---------- Input material ----------

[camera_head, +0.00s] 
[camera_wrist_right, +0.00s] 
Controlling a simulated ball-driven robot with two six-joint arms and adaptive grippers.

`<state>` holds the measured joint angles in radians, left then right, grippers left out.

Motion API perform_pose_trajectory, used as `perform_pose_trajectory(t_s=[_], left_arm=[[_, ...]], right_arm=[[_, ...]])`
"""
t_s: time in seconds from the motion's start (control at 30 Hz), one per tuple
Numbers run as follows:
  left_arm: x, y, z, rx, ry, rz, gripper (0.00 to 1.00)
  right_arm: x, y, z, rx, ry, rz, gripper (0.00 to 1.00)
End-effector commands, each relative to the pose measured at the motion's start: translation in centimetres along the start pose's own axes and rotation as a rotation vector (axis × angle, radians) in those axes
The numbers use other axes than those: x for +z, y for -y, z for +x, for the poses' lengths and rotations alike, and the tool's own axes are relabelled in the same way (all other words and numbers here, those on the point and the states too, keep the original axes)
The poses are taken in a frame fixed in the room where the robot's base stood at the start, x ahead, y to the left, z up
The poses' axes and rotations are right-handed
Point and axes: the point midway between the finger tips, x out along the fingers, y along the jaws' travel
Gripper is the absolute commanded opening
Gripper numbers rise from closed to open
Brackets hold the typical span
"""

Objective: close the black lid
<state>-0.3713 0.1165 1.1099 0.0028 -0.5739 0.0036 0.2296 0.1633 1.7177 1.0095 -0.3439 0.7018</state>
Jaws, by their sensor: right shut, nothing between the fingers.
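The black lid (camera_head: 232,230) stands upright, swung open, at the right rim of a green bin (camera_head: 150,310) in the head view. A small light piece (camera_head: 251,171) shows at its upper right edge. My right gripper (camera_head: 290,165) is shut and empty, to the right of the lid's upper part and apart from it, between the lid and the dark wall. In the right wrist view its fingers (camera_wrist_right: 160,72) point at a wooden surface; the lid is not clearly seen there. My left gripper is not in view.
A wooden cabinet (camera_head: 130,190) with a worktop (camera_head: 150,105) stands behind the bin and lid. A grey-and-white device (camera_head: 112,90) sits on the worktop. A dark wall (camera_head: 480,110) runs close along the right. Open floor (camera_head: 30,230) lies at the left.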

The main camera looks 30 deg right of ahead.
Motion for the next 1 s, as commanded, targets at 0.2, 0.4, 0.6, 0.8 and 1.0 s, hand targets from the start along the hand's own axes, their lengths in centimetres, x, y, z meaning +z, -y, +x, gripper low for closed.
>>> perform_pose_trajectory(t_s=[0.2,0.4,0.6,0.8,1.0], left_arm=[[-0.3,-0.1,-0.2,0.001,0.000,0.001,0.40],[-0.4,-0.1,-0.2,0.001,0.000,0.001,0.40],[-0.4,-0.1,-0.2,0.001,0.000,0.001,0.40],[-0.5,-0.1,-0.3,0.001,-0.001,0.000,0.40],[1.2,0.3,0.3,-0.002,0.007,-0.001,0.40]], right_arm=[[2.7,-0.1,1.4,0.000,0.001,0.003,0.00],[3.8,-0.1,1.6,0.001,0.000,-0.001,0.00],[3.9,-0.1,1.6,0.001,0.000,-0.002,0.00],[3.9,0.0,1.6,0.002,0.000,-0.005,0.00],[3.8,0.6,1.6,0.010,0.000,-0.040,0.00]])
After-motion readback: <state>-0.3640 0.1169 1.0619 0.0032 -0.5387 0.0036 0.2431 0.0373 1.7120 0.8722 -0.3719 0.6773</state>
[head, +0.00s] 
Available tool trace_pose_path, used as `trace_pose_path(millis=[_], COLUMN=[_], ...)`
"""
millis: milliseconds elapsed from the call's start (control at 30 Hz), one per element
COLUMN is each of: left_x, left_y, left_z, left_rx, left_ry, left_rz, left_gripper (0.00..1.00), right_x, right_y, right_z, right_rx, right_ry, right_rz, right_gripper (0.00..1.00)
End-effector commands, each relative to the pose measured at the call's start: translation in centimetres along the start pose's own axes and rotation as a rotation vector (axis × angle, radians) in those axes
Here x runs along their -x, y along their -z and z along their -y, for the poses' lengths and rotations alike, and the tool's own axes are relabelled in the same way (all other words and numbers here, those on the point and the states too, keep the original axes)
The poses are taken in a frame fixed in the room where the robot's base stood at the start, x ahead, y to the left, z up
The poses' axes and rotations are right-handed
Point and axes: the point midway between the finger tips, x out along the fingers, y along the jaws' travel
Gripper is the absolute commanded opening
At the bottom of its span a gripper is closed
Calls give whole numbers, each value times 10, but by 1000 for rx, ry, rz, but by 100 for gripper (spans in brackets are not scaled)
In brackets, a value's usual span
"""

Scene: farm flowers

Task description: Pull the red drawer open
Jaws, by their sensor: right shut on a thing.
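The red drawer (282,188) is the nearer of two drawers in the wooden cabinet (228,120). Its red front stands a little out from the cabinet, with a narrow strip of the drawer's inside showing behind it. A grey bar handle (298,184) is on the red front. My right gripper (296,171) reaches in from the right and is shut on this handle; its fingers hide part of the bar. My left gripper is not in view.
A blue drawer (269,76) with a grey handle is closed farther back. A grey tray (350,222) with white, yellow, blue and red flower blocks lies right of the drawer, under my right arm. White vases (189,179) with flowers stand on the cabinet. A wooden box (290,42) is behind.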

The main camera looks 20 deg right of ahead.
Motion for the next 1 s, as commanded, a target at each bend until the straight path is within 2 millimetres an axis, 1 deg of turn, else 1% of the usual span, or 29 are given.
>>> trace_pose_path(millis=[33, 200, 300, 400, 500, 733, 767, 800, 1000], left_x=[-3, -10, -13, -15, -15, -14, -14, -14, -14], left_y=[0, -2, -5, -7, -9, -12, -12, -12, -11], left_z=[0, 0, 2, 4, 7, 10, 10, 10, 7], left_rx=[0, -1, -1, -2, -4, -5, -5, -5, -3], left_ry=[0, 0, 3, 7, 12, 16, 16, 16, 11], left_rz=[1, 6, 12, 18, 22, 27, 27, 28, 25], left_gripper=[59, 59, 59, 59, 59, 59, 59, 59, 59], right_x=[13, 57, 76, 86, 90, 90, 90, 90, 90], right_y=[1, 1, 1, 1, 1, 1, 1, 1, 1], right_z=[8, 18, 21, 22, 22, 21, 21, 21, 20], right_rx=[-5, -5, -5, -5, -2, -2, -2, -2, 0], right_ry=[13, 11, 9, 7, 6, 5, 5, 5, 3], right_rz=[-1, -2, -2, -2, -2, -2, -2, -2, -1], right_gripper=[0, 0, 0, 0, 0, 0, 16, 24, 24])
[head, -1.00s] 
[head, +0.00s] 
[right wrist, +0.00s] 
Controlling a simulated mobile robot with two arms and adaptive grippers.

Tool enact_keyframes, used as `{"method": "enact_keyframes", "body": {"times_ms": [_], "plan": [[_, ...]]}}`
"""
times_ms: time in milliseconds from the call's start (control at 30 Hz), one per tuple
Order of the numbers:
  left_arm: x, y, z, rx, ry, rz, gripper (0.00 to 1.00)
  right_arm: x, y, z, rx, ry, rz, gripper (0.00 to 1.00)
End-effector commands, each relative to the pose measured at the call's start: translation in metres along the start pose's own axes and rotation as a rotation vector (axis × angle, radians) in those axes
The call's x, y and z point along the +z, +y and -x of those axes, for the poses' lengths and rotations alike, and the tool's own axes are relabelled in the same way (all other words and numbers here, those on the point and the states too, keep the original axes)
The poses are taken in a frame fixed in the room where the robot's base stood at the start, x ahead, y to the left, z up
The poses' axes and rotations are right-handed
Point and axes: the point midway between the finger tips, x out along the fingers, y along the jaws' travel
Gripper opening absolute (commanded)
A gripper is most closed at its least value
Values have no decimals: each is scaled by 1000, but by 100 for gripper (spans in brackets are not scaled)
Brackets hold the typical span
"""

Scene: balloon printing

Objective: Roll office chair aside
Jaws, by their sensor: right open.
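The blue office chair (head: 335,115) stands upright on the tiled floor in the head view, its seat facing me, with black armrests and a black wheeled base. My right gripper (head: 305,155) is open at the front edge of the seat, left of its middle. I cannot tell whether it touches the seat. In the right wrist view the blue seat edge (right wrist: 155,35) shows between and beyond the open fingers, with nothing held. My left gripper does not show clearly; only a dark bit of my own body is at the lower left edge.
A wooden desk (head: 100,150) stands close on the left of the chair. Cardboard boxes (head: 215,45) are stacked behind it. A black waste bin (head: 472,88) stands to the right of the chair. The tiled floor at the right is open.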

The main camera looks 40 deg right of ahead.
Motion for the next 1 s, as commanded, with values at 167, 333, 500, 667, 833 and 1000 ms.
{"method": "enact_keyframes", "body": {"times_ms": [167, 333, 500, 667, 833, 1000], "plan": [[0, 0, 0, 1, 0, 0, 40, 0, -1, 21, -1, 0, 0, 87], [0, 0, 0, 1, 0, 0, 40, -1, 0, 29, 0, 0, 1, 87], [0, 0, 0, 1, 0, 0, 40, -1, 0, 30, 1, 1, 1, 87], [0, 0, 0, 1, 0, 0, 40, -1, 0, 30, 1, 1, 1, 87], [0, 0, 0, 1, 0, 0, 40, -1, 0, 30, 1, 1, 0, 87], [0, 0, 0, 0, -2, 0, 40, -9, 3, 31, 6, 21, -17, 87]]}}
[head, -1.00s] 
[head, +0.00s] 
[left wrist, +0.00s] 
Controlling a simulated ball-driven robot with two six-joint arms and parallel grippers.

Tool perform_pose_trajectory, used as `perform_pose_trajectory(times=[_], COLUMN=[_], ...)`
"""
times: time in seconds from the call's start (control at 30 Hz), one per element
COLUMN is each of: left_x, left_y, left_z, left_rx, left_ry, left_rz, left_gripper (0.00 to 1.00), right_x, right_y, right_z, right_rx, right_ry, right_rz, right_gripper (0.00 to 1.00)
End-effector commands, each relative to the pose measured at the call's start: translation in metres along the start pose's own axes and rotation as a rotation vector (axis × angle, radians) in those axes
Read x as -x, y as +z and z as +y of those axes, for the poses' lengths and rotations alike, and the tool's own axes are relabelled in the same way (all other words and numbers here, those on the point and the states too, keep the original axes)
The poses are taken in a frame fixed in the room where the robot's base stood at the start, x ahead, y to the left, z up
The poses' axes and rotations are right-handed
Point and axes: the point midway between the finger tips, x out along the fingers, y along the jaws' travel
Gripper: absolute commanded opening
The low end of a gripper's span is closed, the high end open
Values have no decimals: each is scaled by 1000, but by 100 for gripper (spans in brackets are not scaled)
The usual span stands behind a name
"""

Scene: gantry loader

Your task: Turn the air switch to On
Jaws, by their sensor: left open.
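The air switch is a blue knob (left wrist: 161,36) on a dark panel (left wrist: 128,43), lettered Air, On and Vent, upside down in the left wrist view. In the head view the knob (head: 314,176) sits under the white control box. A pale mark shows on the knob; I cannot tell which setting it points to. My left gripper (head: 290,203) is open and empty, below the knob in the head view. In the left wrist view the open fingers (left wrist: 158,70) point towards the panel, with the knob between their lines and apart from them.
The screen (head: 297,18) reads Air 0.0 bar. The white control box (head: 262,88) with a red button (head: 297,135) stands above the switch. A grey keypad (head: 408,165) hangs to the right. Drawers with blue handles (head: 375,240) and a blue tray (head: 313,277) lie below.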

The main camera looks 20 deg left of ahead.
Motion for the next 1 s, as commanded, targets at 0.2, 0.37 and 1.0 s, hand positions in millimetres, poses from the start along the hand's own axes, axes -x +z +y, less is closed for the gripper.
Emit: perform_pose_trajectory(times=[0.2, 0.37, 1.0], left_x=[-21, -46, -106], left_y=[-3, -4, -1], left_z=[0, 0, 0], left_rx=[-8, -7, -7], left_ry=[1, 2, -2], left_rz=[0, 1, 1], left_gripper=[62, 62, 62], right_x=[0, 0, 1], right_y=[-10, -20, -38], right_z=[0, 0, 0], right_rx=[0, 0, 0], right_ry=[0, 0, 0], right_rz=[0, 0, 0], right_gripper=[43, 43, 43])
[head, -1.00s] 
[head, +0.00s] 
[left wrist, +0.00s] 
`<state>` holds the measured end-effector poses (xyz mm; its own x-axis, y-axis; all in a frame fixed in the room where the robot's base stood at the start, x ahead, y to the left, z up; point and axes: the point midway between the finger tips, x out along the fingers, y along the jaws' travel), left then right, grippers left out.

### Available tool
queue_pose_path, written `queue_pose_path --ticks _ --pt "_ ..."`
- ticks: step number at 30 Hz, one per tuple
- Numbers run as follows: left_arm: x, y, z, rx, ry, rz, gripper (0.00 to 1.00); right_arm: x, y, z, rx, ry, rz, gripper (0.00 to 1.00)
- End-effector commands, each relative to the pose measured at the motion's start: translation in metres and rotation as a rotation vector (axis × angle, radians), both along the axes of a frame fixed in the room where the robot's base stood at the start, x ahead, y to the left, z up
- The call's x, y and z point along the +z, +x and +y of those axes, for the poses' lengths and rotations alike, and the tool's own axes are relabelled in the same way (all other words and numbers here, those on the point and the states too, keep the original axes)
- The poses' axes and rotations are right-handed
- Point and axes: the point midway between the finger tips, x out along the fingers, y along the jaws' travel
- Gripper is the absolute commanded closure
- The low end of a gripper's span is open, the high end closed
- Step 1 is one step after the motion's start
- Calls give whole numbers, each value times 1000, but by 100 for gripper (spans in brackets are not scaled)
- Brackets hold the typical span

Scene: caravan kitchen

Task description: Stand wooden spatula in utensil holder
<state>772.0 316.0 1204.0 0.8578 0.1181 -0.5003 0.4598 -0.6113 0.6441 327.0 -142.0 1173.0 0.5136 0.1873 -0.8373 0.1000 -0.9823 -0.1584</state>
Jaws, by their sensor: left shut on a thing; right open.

----------

▸ **Short problem**
Exactly repeat the lines from the line with "The main camera looks 20 deg left of ahead." to the line with "for the gripper.", including both, and output nothing else.

▸ **Response to the exercise**
The main camera looks 20 deg left of ahead.
Motion for the next 1 s, as commanded, targets at 0.2, 0.37 and 1.0 s, hand positions in millimetres, poses from the start along the hand's own axes, axes -x +z +y, less is closed for the gripper.

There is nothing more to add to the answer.